An activity that generates value
Cash received for our services
Profit after deducting expenses
A valuable thing
Answer: An activity that generates value
Another popular answer is that income or revenue is money we receive. Revenue is an activity that leads to the generation of valuable things i.e. assets. We may sell a product today (revenue recorded) but may not receive cash for it immediately. The two (revenue and cash) are related but not the same thing. This too leads to the widespread misconception that profit and cash are the same thing.
Expenses is ...
Money others lend to us
Cash we spend
An activity that sacrifices value
Answer: An activity that sacrifices value
A popular answer is that expenses are money we spend. An expense is an activity leads to a reduction in our assets. While related, an expense when incurred does not equate cash being spent at the point it is incurred. We could hire a window cleaner who cleans the window today (expense incurred) but we may pay (spend money) later. This is one of misconception that leads to another major one that people make, that profit equals cash.
Equity is ...
Cash that we invest in companies
Obligation to owners
Cash we borrow from a lender
An activity that generates value
Answer: Obligation to owners
Equity is an obligation to shareholders for their investment in the company. Among others, it includes the value of capital invested by the shareholders and the profits generated by the company. Understanding equity is important as the purpose of business is to return greater value to its shareholders.
Buying inventory is ...
An expense to create sales
Buying an asset
Like borrowing goods
Is cost of goods sold
Answer: Buying an asset
Inventory are valuable things for a business. When buying inventory with cash, an asset (cash) is used to acquire another asset (inventory).

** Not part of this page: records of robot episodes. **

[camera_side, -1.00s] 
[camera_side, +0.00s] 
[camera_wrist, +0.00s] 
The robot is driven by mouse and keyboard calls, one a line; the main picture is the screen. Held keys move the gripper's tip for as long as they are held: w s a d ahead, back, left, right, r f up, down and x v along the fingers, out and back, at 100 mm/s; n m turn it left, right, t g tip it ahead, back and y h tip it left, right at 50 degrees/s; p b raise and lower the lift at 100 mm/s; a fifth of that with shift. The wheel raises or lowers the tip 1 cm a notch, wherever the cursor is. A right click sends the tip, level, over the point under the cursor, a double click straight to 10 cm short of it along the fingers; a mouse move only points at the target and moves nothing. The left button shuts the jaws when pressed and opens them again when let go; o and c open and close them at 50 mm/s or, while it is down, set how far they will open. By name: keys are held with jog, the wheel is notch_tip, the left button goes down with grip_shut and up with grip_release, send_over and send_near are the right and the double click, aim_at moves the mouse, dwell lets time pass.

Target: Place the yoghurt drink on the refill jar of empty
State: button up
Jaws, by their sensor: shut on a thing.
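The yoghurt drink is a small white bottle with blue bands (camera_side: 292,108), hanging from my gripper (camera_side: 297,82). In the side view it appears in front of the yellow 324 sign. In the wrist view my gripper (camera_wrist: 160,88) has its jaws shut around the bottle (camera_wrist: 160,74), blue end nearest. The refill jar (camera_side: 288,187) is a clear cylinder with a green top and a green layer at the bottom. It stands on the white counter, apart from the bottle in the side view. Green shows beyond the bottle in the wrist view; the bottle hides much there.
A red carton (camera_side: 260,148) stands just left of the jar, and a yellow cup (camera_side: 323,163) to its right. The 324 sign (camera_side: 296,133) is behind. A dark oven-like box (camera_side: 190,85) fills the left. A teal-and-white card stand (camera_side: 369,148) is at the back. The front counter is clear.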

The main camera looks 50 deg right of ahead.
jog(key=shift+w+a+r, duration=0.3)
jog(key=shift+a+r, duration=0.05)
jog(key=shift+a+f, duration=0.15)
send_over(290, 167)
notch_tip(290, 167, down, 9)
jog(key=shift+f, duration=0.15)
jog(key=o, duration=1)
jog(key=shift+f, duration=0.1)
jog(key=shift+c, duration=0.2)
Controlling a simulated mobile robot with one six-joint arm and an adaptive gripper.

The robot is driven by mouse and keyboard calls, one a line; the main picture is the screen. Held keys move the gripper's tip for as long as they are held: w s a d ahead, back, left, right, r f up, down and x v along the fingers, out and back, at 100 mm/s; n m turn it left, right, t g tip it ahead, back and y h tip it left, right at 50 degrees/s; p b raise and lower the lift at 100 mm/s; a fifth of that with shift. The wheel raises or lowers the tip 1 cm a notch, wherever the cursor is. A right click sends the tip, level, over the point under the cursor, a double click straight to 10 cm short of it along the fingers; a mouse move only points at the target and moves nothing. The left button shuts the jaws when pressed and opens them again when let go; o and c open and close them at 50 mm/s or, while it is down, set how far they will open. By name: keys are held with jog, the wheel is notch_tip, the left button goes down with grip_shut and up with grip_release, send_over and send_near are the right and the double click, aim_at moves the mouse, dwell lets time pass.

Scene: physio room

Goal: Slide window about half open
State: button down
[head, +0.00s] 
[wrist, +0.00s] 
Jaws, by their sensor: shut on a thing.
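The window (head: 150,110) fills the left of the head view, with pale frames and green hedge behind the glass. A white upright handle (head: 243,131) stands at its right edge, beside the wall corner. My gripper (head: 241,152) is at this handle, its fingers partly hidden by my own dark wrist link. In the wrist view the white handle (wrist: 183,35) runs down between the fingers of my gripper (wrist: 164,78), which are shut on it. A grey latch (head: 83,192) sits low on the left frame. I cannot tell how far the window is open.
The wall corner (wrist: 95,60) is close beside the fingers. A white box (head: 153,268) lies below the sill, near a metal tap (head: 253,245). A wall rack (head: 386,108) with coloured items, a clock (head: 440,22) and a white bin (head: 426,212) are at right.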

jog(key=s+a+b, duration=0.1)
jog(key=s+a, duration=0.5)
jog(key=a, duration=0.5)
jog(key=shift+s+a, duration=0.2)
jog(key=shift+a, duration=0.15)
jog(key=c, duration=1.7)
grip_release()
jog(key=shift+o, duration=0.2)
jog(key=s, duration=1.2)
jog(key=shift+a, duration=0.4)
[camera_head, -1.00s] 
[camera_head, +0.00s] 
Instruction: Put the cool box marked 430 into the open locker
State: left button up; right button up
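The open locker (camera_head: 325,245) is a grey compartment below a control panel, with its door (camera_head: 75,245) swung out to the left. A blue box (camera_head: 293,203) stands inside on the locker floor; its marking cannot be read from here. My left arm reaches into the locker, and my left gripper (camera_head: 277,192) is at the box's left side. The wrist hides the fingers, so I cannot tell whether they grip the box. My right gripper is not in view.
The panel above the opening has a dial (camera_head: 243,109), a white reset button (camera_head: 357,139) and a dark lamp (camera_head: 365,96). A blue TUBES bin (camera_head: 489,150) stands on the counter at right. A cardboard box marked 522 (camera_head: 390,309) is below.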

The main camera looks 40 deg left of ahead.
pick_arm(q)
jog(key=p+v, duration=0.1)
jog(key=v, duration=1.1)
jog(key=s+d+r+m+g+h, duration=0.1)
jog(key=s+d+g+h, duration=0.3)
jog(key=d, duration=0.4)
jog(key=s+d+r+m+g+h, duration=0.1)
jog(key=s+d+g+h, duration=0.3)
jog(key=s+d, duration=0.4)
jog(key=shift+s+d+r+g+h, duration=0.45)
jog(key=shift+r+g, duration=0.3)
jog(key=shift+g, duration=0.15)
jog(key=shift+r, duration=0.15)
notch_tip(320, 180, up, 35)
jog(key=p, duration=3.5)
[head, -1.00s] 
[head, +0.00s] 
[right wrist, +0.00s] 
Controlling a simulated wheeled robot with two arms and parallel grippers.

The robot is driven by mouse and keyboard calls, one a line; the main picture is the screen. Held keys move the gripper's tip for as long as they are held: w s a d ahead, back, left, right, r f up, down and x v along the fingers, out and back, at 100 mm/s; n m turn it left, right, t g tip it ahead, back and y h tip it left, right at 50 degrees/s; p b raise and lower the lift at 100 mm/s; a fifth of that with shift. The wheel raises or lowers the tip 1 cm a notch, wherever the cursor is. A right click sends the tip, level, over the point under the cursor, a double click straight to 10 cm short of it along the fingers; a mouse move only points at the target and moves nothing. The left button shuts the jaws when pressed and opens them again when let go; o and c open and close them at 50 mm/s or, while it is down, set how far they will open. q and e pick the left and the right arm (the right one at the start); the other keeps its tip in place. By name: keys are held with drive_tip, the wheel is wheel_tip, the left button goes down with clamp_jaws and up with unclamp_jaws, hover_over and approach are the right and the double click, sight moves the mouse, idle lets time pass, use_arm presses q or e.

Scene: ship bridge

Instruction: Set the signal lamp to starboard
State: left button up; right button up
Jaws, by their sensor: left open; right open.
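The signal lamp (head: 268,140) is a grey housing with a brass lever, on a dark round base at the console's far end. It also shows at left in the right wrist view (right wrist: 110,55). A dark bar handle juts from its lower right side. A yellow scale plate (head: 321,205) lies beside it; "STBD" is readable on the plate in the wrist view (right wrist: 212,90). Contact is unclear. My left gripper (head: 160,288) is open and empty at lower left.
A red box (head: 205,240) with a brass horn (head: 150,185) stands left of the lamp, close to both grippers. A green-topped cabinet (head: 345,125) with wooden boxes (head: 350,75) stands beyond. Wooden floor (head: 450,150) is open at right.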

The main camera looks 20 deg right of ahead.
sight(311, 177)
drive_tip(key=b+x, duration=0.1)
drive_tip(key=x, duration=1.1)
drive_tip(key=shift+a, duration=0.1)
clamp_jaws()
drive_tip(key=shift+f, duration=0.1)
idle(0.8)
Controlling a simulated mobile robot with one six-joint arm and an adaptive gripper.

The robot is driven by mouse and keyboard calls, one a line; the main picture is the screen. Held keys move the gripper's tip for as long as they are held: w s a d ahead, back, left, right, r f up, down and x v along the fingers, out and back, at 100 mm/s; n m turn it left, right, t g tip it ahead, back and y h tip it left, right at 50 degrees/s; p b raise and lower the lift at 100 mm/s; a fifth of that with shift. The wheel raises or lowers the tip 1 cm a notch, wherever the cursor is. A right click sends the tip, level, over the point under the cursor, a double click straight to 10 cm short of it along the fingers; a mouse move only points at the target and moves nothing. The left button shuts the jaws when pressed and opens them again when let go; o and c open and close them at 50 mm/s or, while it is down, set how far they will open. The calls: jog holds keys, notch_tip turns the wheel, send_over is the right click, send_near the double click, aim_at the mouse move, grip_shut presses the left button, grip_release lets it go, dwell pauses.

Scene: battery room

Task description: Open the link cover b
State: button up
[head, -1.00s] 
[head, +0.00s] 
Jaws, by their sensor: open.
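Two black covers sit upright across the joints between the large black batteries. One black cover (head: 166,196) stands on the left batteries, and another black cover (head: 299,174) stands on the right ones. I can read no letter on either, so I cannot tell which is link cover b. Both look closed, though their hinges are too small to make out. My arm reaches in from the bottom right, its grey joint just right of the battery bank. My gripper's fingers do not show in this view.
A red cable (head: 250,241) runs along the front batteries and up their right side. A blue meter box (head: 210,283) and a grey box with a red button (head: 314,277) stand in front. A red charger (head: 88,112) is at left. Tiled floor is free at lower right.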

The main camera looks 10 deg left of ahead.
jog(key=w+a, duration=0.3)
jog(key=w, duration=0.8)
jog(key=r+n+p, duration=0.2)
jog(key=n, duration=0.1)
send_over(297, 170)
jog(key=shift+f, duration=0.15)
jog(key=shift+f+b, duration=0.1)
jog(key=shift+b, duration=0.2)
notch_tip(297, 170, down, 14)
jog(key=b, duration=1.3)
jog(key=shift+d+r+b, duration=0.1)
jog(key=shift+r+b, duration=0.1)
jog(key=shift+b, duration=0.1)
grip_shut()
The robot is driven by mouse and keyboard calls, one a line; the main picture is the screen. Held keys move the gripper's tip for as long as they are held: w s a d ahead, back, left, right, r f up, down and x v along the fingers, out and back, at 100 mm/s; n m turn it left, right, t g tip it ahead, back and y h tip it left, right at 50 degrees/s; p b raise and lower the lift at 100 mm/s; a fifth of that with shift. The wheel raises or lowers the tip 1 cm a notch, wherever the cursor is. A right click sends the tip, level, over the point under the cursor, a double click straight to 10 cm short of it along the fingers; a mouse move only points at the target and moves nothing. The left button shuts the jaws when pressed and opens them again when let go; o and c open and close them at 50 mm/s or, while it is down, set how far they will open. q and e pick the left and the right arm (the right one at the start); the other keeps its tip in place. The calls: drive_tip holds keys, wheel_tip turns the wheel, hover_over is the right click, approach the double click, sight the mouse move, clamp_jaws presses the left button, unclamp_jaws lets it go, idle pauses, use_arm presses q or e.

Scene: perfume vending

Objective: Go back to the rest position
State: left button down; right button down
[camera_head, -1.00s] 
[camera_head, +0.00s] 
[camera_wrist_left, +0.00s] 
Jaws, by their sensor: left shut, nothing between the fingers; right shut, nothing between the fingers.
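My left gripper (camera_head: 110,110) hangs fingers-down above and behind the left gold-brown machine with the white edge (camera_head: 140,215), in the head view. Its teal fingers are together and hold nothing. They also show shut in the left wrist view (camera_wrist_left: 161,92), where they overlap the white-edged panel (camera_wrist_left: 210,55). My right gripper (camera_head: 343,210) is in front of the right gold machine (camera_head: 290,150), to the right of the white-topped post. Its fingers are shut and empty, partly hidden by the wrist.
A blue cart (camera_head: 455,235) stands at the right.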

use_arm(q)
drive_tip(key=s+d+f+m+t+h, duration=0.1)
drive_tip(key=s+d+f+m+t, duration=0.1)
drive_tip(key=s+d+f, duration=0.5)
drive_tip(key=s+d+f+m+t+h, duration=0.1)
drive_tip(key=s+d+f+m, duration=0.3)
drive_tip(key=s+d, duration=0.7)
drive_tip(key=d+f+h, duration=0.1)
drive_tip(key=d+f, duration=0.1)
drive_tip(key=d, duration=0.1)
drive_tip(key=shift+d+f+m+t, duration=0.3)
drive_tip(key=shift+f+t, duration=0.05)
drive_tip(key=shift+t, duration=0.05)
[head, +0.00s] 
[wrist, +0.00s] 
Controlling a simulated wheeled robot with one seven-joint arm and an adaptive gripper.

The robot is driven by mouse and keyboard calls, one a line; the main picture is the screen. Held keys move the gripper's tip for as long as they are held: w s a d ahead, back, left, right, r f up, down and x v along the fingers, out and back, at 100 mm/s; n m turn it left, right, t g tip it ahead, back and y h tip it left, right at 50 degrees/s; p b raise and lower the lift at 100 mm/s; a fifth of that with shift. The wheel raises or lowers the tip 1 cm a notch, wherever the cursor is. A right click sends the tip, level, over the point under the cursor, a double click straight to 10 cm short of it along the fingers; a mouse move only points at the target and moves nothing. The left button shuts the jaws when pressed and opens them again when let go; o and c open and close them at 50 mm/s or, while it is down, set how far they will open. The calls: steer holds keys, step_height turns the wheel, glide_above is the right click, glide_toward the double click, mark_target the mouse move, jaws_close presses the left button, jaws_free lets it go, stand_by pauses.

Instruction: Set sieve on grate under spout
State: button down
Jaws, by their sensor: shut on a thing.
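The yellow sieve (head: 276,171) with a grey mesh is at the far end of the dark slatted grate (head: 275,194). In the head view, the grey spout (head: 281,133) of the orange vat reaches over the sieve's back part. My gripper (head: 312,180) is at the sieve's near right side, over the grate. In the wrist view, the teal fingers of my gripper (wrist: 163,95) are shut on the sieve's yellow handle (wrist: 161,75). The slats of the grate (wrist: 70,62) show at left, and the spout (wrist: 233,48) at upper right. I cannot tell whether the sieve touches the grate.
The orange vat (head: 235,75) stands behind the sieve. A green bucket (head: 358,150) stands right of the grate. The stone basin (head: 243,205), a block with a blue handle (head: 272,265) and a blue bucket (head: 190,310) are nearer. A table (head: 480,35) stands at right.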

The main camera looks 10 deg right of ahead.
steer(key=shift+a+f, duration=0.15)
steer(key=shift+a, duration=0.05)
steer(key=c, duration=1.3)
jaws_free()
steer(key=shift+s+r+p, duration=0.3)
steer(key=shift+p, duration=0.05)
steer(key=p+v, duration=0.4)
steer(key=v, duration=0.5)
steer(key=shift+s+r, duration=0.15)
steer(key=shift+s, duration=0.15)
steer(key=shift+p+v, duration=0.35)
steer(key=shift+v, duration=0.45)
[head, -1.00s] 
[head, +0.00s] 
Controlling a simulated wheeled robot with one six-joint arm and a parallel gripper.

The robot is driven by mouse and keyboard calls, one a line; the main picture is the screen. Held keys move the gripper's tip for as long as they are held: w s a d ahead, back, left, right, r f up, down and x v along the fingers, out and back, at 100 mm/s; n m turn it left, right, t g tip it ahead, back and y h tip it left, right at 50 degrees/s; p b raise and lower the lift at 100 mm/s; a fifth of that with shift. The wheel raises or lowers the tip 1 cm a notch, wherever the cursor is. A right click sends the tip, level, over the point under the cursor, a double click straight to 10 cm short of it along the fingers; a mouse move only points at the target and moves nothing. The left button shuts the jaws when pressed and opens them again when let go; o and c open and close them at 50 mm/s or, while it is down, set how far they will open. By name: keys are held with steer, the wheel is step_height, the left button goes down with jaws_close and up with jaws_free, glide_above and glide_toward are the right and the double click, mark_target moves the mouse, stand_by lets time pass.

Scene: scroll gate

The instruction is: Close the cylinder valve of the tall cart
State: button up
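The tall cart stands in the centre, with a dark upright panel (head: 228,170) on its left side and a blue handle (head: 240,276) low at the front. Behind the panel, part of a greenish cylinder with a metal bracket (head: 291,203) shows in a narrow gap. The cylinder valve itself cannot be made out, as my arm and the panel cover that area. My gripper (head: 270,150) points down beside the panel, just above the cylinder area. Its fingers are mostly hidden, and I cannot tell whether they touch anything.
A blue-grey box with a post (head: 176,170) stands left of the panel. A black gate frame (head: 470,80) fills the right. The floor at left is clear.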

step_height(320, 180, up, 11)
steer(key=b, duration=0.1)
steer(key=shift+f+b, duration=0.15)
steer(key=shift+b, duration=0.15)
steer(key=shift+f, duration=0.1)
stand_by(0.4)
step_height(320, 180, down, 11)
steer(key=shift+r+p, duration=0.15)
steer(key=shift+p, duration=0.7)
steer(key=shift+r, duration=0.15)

There are no expenses as value is not sacrificed (see answer 3 above on Expenses). $10 of cash is converted into $10 of inventory – the value of assets remain the same. Just because money is spent, people make the mistake of regarding it an expense.
One of the ways to improve a company's EBITDA is to manage ...
Depreciation and amortization
Answer: Salary expenses
EBITDA is earnings before interest, tax, depreciation and amortization. It is the profit without taking into account these costs, hence any change in them will not affect the EBITDA. Salary like other overheads like rental and utilities can impact. An understanding of the structure of an income statement would help us analyse and better manage the business’ activities and profitability.
In a Balance Sheet, which of Assets, Liabilities and Equity would a for-profit business most likely to grow?
The purpose of a for-profit business is to grow returns to the shareholders, the owners of the business. This is done when the business generates more value than it sacrifices, resulting in profit.
Profit for the year in the Profit & Loss statement is captured in the Balance Sheet as ...
Shareholders take a risk when the invest in a business. There is no legal obligation for the company to give dividends every year or guarantee the value of share prices. When a company is bankrupt, the lenders get priority claim. As such any profit generated by the business should be due to the shareholders.
Which of the following does not contribute to growth in return on equity?
Increasing asset velocity
Increasing funding of expansion through debt
Speeding up the cash conversion cycle
Answer: Speeding up the cash conversion cycle
Faster, smarter and bigger! Increasing the revenue generated per dollar asset, increasing the profit from those revenues and funding growth through debt instead of equity all contribute to growth in return on equity. This is captured in what is known as the DuPont analysis – a breakdown of return on equity into three parts and is useful for businesses with the same underlying elements.